The app loads an English Whisper checkpoint (Tiny, Base, or Small) through Transformers.js. ONNX weights are fetched from Hugging Face the first time you pick a model, then stored in the browser’s cache. Inference runs in a background worker — either on the CPU via WebAssembly or on the GPU via WebGPU when your browser supports it. Long files are handled in overlapping time windows so Whisper can stream partial text while it works through the clip.

How to use

Choose or drop an audio file (MP3, WAV, M4A, WebM, OGG, FLAC, Opus).

Pick a model size: smaller downloads and runs faster; larger tends to be more accurate.

Select CPU (WASM) or GPU (WebGPU) if offered.

Optionally narrow the transcription range or adjust segment length for how often the live transcript refreshes.

Press Start transcription, wait for processing, then read or copy the transcript.

FAQ

Does my audio get uploaded?

Transcription happens in your browser. Audio you select stays on your device for processing. Model files are downloaded from Hugging Face’s CDN into your browser cache (like loading a heavy static site asset), not uploaded as playable audio for cloud transcription.

Why is the first run slow?

The first time you use a given model size, the app downloads ONNX weights (hundreds of MB for larger checkpoints). Later visits reuse the cached files, so startup is much quicker.

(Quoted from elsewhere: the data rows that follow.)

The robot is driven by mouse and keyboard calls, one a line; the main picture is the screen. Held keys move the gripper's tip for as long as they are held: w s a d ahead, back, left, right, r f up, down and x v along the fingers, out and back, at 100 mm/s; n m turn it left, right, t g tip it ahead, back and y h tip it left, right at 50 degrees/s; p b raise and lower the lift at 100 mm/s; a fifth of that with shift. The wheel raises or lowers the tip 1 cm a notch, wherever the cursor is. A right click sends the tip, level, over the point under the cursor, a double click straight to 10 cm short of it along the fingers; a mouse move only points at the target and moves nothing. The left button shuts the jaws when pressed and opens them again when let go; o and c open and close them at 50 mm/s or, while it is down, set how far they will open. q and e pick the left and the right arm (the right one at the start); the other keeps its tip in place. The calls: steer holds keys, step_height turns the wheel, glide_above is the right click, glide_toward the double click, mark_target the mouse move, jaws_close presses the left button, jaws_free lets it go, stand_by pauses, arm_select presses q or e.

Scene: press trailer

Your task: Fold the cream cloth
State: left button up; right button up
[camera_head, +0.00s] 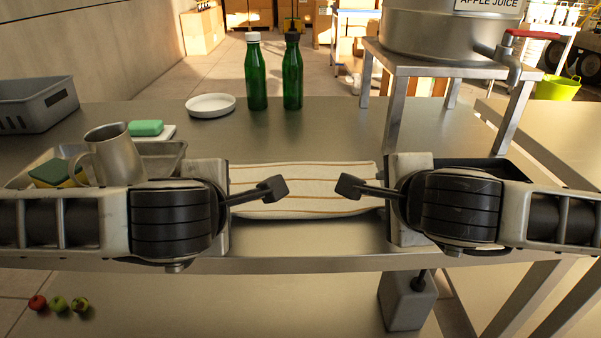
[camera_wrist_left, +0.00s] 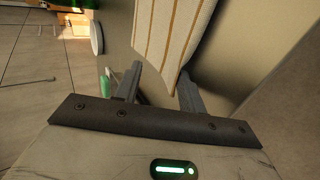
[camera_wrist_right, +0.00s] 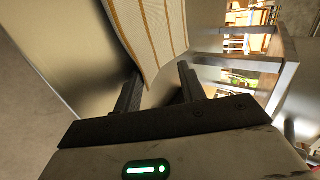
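The cream cloth (camera_head: 305,180) with brown stripes lies flat on the steel table's front part, between my two grippers. My left gripper (camera_head: 272,189) is over its left end, and my right gripper (camera_head: 350,187) is over its right end. In the left wrist view the fingers (camera_wrist_left: 158,88) stand apart, with an edge of the cloth (camera_wrist_left: 172,35) reaching the gap. In the right wrist view the fingers (camera_wrist_right: 160,88) also stand apart, and the cloth (camera_wrist_right: 150,38) reaches between them. Contact with the cloth cannot be told. My grippers hide parts of the cloth's ends.
A metal jug (camera_head: 112,157) and a sponge (camera_head: 50,172) are in a tray at left. A white plate (camera_head: 210,105) and green bottles (camera_head: 257,75) (camera_head: 292,75) stand behind. A metal stand (camera_head: 400,100) bears the juice vessel (camera_head: 440,30) at right. Table behind the cloth is clear.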

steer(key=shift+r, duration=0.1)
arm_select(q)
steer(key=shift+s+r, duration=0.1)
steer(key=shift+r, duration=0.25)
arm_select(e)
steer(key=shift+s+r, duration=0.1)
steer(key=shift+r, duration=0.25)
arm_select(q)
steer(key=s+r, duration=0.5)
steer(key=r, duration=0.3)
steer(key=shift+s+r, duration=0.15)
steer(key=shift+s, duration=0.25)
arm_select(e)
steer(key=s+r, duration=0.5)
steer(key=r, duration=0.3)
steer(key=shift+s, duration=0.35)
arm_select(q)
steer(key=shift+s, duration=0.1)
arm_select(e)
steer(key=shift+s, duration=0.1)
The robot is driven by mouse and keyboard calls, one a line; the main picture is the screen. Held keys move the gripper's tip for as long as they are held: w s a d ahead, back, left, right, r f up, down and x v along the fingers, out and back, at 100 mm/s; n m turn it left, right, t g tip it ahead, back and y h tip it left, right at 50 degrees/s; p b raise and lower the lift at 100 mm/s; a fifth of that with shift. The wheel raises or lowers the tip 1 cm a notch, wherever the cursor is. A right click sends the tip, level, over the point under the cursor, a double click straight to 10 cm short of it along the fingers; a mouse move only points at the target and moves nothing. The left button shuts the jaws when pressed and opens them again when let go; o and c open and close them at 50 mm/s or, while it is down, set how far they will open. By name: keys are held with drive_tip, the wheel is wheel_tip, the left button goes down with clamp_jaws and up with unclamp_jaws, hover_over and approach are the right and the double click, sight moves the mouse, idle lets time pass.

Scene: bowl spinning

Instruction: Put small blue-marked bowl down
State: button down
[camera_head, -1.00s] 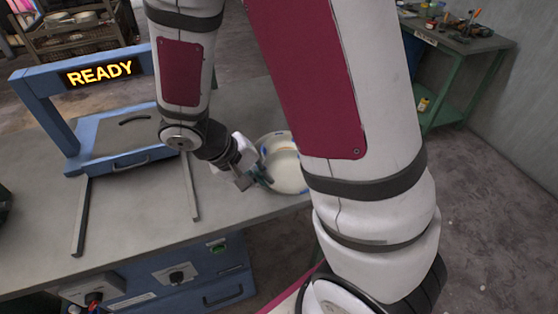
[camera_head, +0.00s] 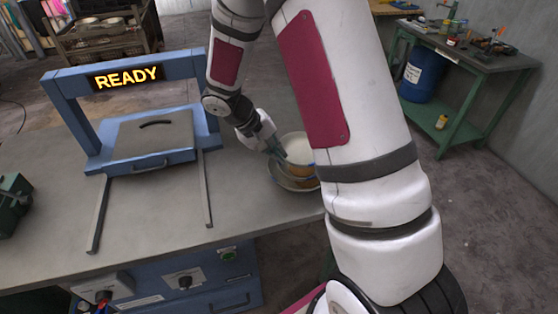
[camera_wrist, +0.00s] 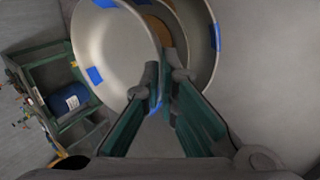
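The small blue-marked bowl (camera_head: 299,146) is pale inside, with blue patches at its rim; in the wrist view it (camera_wrist: 112,52) fills the upper left. My gripper (camera_head: 277,149) is at its left rim in the head view. In the wrist view, the green-padded fingers of my gripper (camera_wrist: 161,92) come together on its near rim. A wider blue-marked bowl (camera_head: 283,182) lies under it on the table; its rim (camera_wrist: 207,62) shows behind in the wrist view. A brown surface shows between them. My arm hides their right side, so contact between the bowls is unclear.
A blue frame (camera_head: 65,118) with a READY sign stands on the grey table (camera_head: 150,215), with a blue-grey flat unit (camera_head: 152,142) inside and two dark rails in front. A green workbench (camera_head: 470,60) stands at the right back.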

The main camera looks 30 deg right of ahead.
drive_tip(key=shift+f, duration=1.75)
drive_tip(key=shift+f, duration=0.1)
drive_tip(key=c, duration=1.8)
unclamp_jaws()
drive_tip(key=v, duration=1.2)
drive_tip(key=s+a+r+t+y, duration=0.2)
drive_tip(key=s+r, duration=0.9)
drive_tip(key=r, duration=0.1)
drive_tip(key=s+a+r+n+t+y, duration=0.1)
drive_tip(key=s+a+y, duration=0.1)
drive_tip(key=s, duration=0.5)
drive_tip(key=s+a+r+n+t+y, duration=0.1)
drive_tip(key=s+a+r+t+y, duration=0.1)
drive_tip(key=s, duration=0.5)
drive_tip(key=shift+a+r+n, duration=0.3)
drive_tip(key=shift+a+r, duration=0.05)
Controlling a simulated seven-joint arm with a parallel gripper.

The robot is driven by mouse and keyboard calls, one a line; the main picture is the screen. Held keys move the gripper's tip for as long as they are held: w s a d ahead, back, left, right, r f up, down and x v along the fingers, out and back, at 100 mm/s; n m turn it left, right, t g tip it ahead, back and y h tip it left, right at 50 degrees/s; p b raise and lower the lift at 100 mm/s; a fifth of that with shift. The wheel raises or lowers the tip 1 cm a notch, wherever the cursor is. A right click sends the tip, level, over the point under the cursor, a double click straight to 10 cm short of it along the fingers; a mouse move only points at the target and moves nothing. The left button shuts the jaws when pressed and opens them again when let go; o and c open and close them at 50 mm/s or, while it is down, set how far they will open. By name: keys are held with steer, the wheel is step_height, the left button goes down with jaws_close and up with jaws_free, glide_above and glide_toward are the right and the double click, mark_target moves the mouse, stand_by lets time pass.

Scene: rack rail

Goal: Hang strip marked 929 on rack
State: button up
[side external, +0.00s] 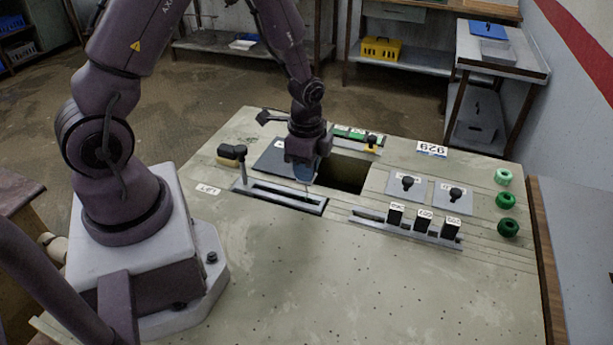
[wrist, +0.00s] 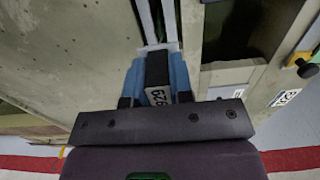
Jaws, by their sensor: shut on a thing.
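My gripper (side external: 303,174) is low over the far-middle part of the bench, above the inner end of a grey slotted rail (side external: 262,192). In the wrist view, its blue fingers are shut on a black strip (wrist: 157,68) whose white label reads 929. The strip's lower end is hidden, and I cannot tell whether it touches the rail. Right of the rail, a grey rack (side external: 375,222) holds several upright black strips (side external: 424,220) with white number labels. A white card marked 929 (side external: 432,149) lies near the far edge of the bench.
A dark rectangular opening (side external: 343,174) lies right of my gripper. A dark flat plate (side external: 275,155) is behind it and a black-handled lever (side external: 234,155) to its left. Two plates with black knobs (side external: 407,184) and green buttons (side external: 505,199) are at right. The bench front is clear.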

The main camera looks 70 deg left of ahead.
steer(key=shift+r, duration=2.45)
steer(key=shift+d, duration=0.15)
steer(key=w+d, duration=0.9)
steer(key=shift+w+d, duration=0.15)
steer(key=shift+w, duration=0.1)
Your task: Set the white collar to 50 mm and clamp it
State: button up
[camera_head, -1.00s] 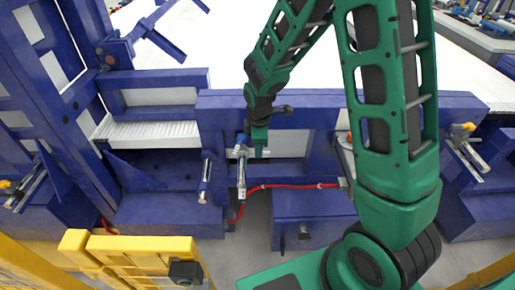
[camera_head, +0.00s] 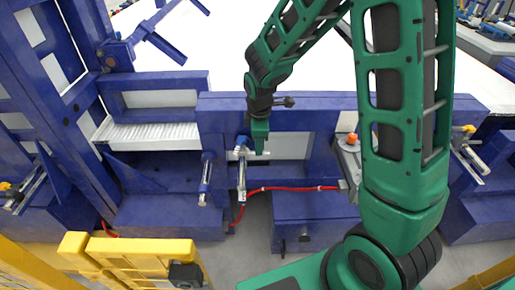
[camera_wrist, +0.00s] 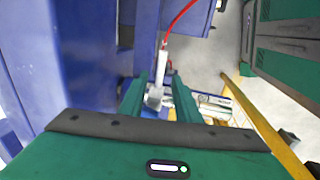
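A silver rod fixture (camera_head: 242,178) with a blue top hangs at the front of the blue frame. A pale crosspiece (camera_head: 238,156) sits near its top; I cannot tell for sure that it is the white collar. My gripper (camera_head: 260,148) points down just right of this fixture. In the wrist view its two green fingers (camera_wrist: 159,100) stand apart. A silver-white block (camera_wrist: 154,97) shows between them, with a white cylinder (camera_wrist: 162,62) and red hose beyond it. I cannot see either finger touching the block. Any scale or clamp is too small to read.
A second silver and blue rod (camera_head: 205,180) hangs left of the fixture. A red hose (camera_head: 290,188) runs to the right. An orange-topped grey device (camera_head: 351,143) stands right of my gripper. A yellow frame (camera_head: 135,255) is at the front left.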

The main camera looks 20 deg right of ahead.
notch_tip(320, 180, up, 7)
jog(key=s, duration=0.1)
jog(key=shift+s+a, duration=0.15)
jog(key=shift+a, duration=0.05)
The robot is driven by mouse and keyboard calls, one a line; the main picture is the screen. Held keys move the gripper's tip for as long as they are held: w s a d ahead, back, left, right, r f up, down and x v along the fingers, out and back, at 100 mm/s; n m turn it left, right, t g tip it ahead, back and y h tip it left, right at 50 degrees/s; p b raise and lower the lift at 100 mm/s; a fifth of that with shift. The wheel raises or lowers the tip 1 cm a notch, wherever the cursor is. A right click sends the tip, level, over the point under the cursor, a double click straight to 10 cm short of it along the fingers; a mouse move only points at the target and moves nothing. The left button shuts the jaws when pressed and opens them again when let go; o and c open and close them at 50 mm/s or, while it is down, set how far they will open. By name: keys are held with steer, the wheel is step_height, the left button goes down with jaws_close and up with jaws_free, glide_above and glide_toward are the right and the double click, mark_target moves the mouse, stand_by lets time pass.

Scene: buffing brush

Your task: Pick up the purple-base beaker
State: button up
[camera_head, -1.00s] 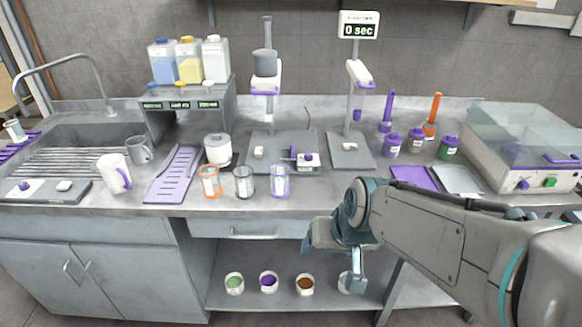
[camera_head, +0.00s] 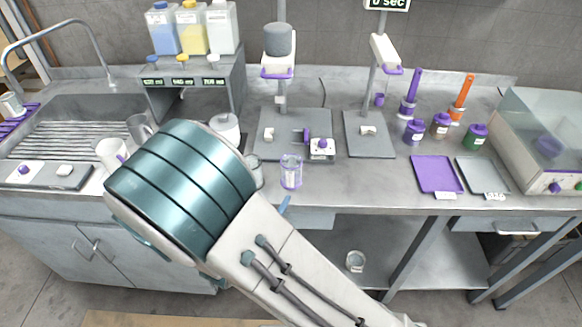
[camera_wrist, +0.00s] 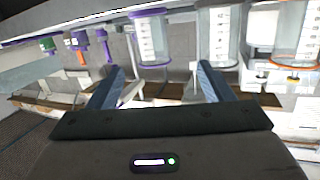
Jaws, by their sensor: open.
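The purple-base beaker (camera_head: 291,172) stands upright on the counter near its front edge, clear-walled with a purple rim. In the wrist view the scene looks upside down, and this beaker (camera_wrist: 154,38) shows at the top, ahead of the gap between my fingers. My gripper (camera_wrist: 158,68) is open and empty, its two blue fingers apart. In the head view my arm hides most of the gripper; one blue finger shows just below the beaker. A grey-base beaker (camera_wrist: 219,40) and an orange-base beaker (camera_wrist: 290,40) stand beside it in the wrist view.
Behind the purple-base beaker are a hotplate stand (camera_head: 291,120) and a second stand (camera_head: 369,135). A purple tray (camera_head: 436,174) and a grey tray (camera_head: 482,175) lie to the right. The counter between the beaker and the purple tray is clear.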

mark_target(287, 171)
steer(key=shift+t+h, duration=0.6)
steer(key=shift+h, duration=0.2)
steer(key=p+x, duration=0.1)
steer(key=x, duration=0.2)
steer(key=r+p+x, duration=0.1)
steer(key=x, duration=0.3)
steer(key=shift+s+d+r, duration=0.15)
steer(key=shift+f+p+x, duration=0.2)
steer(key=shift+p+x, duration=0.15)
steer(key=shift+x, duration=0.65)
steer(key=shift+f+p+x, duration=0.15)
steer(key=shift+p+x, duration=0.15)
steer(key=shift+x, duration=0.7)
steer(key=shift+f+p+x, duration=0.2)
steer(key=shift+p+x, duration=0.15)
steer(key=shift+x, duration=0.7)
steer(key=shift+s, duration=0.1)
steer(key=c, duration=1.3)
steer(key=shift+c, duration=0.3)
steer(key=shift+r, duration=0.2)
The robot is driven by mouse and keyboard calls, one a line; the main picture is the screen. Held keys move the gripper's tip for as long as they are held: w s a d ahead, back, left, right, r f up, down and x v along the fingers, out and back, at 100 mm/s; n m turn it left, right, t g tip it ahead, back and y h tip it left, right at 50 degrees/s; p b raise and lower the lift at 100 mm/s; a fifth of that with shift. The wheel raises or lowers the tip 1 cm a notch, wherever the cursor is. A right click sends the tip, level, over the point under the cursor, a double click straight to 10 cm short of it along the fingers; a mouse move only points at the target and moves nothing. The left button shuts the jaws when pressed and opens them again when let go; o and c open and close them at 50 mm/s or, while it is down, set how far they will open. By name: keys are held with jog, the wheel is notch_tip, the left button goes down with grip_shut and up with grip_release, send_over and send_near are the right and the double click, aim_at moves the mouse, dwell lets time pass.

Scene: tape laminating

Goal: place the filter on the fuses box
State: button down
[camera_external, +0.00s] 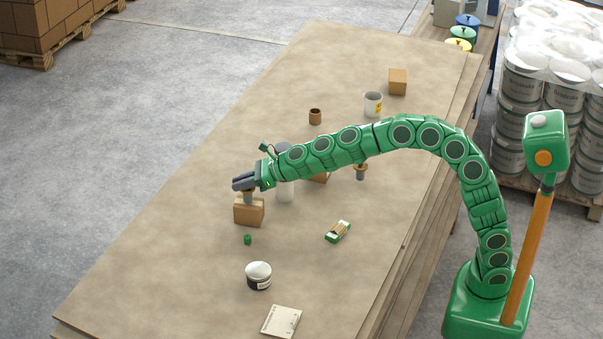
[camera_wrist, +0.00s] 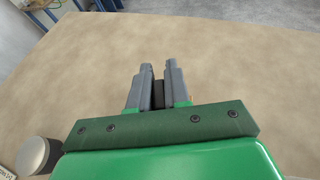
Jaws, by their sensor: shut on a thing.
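My gripper (camera_external: 241,184) is shut on a small grey-and-brown piece (camera_external: 248,197), which I take to be the filter. It hangs from the fingers right over a brown cardboard box (camera_external: 249,213), probably the fuses box. Whether the piece touches the box top I cannot tell. In the wrist view the fingers (camera_wrist: 158,84) are close together with a dark thing (camera_wrist: 158,94) between them. The box is hidden in the wrist view.
A small green piece (camera_external: 248,239) lies just in front of the box. The table's left side is clear.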

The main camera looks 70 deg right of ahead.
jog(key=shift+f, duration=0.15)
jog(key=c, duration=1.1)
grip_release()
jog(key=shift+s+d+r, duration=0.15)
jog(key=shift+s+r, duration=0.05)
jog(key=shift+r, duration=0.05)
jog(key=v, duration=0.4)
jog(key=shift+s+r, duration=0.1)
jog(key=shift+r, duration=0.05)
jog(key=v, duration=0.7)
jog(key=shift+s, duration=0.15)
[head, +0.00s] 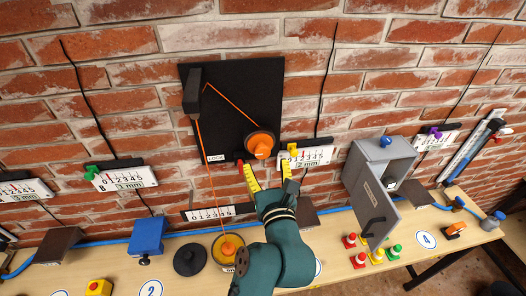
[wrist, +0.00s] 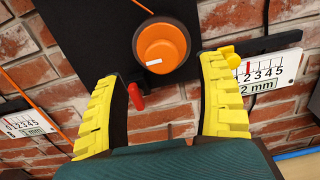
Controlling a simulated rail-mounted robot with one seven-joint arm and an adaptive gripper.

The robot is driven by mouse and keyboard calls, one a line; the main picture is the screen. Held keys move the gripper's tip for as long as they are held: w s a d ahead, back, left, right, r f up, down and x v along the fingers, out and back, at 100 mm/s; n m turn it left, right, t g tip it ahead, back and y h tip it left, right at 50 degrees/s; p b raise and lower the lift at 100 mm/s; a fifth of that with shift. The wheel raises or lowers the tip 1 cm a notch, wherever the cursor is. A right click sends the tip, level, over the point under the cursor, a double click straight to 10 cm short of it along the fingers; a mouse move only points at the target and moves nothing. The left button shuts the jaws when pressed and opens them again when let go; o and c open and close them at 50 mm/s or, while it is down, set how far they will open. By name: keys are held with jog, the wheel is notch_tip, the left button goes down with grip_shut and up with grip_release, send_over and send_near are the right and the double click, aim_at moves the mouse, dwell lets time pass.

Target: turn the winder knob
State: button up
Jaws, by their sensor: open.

What does WebAssembly do here?

WebAssembly (WASM) is portable bytecode that runs in a browser sandbox. The ONNX runtime uses it so inference can execute on the CPU without a plug-in when you choose the WASM option.

What is WebGPU?

WebGPU is a browser API that gives pages access to the GPU through a unified interface. Chromium-based browsers can use it to accelerate ONNX inference on the GPU where supported.

WebGPU vs CPU — what should I choose?

Try GPU (WebGPU) in Chromium-based browsers if it’s stable on your machine — it often reduces wall-clock time once the model is cached. Fall back to CPU (WebAssembly) if WebGPU fails, isn’t supported, or uses too much GPU memory elsewhere. Use the live transcript stats (words/min and audio/time ratio) to benchmark each mode on your device and pick the faster, steadier one.

Which languages are supported?

This build uses English-tuned Whisper checkpoints (.en models).